2. He wanted to make a film based on Umberto Eco's novel "Foucault's Pendulum" which appeared in 1988. Unfortunately, Eco refused, as he was dissatisfied with the filming of his earlier novel The Name of the Rose (1986) and also because Kubrick wasn't willing to let him write the screenplay himself.
3. Planned to direct a film called "I Stole 16 Million Dollars" based on notorious 1930s bank robber Willie Sutton. It was to be made by Kirk Douglas' Bryna production company, but Douglas thought the script was poorly written. Kubrick tried to get Cary Grant interested, which must have proved to be a failure as well, since the film was never made.
4. Rarely gave interviews. He did, however, appear in a documentary made by his daughter Vivian Kubrick shot during the making of The Shining (1980). According to Vivian, he was planning on doing a few formal TV interviews once Eyes Wide Shut (1999) was released, but died before he could.
5. He had a well-known fear of flying, but he had to fly quite often early in his career. Because of his hysteria on planes, he simply tried to lessen the amount of times he flew. According to Malcolm McDowell, Kubrick listened to air traffic controllers at Heathrow Airport for long stretches of time, and he advised McDowell never to fly.
6. Refused to talk about his movies on set as he was directing them and never watched them when they were completed.
7. One of the founders of the Directors Guild of Great Britain.

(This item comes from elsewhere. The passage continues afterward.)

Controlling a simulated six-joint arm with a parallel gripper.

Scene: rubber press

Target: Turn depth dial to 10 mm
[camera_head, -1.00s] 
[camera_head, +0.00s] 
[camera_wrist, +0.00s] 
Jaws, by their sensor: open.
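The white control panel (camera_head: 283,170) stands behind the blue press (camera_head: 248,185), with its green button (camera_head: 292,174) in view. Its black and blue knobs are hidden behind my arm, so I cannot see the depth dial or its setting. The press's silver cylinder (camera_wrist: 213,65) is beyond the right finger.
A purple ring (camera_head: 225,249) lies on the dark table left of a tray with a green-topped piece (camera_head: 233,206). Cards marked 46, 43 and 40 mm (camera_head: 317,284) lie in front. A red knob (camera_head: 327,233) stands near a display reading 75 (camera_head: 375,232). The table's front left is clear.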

8. The controversy around A Clockwork Orange (1971)'s UK release was so strong that Kubrick was flooded with angry letters and protesters were showing up at his home, demanding that the film never be shown in England again. He personally petitioned the studio to pull it from theaters, despite his legal inability to control a film after production. The studio, out of respect for Kubrick, eventually decided to pull the film out of theaters prematurely.
9. His next project after Eyes Wide Shut (1999) was to be A.I. Artificial Intelligence (2001), which was taken over by Steven Spielberg. It is dedicated to Kubrick's memory.

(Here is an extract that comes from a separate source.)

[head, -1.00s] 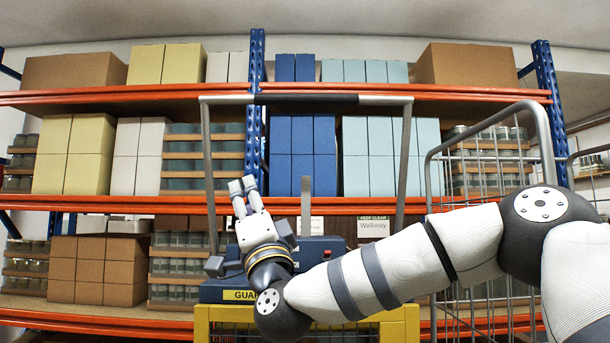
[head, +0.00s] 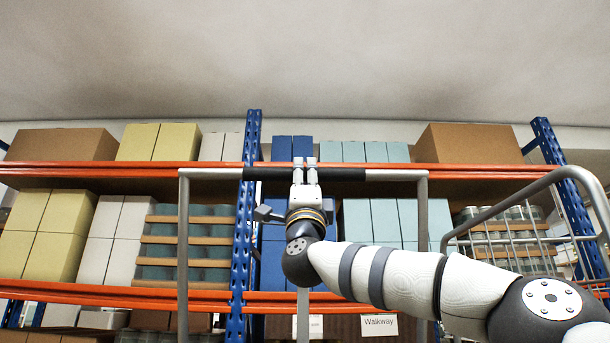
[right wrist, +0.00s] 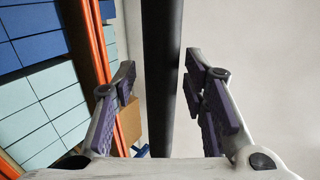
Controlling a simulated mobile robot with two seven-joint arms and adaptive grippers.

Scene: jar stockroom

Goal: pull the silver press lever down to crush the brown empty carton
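The silver press lever (head: 183,250) is a tall upside-down U frame with a dark grip (head: 270,174) in the middle of its top bar. My right gripper (head: 305,164) is up at this grip in the head view. In the right wrist view the dark grip (right wrist: 162,90) runs lengthwise between the two purple-padded fingers. The fingers are apart, with visible gaps to either side of the grip, so the right gripper is open. The brown empty carton cannot be made out; the press body is below the head view. My left gripper is not in view.
Orange-beamed shelves (head: 120,290) with blue posts and stacked boxes stand behind the lever. A wire cage trolley (head: 530,190) stands at the right, close to my right arm. A "Walkway" sign (head: 380,326) hangs behind. Above the bar is free room.

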10. His dislike of his early film Fear and Desire (1953) is well known. He went out of his way to buy all the prints of it so no one else could see it.

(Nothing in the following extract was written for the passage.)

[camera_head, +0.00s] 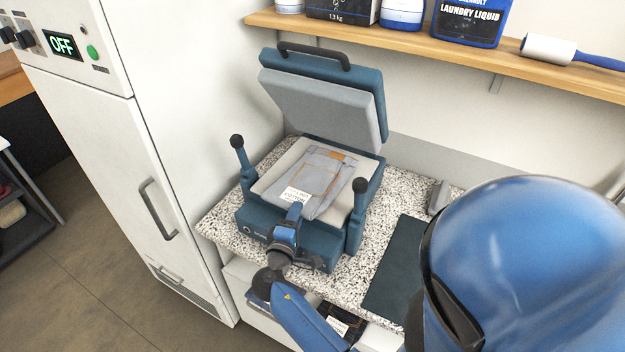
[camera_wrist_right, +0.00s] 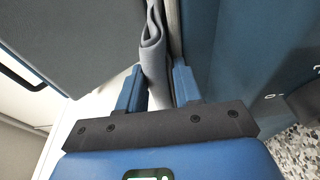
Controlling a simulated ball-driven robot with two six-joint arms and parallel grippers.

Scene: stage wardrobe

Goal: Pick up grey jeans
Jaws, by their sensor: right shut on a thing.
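The folded grey jeans (camera_head: 312,178) lie on the light pad of an open blue press (camera_head: 258,222) on the speckled counter. They show a brown waistband patch and a white label near the front edge. My right gripper (camera_head: 292,214) is at the front edge of the press, at the near end of the jeans. In the right wrist view, my right gripper (camera_wrist_right: 158,92) has a grey fold of the jeans (camera_wrist_right: 153,60) between its two blue fingers and is shut on it. The jeans still lie flat on the pad in the head view. My left gripper is not in view.
The press lid (camera_head: 325,105) stands raised behind the jeans. Two black-knobbed posts flank the pad. A dark mat (camera_head: 397,268) lies right of the press. A white cabinet (camera_head: 110,150) stands left. A wooden shelf (camera_head: 450,50) with bottles and a lint roller (camera_head: 548,50) runs above.

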11. In addition to The Seafarers (1953) (shot for the Seafarers International Union), he may have directed another commissioned project in the early fifties, "World Assembly of Youth," for the United Nations, documenting a UN-sponsored gathering in New York City of young people from throughout the world. No copy of the film has been found and it has never been conclusively proven that it even existed in the first place (as with "The Seafarers," Kubrick never publicly acknowledged it).
12. The only author that Kubrick worked with personally was Arthur C. Clarke for 2001: A Space Odyssey (1968).
13. Loved the work of Franz Kafka, H.P. Lovecraft, Carlos Saura, Max Ophüls, Woody Allenand Edgar Reitz (esp. Heimat: A Chronicle of Germany (1984)), among many others.
14. Was voted the 23rd Greatest Director of all time by Entertainment Weekly. He was the least prolific director on this list, having made only 16 films over the course of a 48 year career.
15. Kubrick's favorite pastime was chess and he was said to be a master at it. Many crew members and actors found themselves on the losing end of chess matches with him.
16. People would come to his door looking for him, and as few people knew what he looked like, he would tell them that "Stanley Kubrick wasn't home."
17. Had an extensive and rich friendship with Malcolm McDowell during the filming of A Clockwork Orange (1971). After filming ended, Kubrick never contacted him again.
18. Often read about psychology, and knew how to manipulate his cast quite well. A fine example of this is with Shelley Duvall in The Shining (1980).
19. He reportedly briefly considered leaving England for either Vancouver, Canada or Sydney, Australia.
20. He was so reclusive that the press would make up wild stories about him. One such story was that he shot a fan on his property, and then shot him again for bleeding on the grass.
21. According to his wife Christiane Kubrick, he would screen every movie he could get ahold of. One of his favorites was The Jerk (1979). He considered making Eyes Wide Shut(1999) a dark sex comedy with Steve Martin in the lead. He even met with Martin to discuss the project.
22. He was a big fan of American sitcoms Seinfeld (1989), Roseanne (1988) and The Simpsons (1989). He was also a fan of American football and would have his friends in America tape games and send them to him. In addition to being a sports fan, he was fascinated by the craft of television commercials. He was particularly impressed by how they could effectively tell a story in 30 seconds.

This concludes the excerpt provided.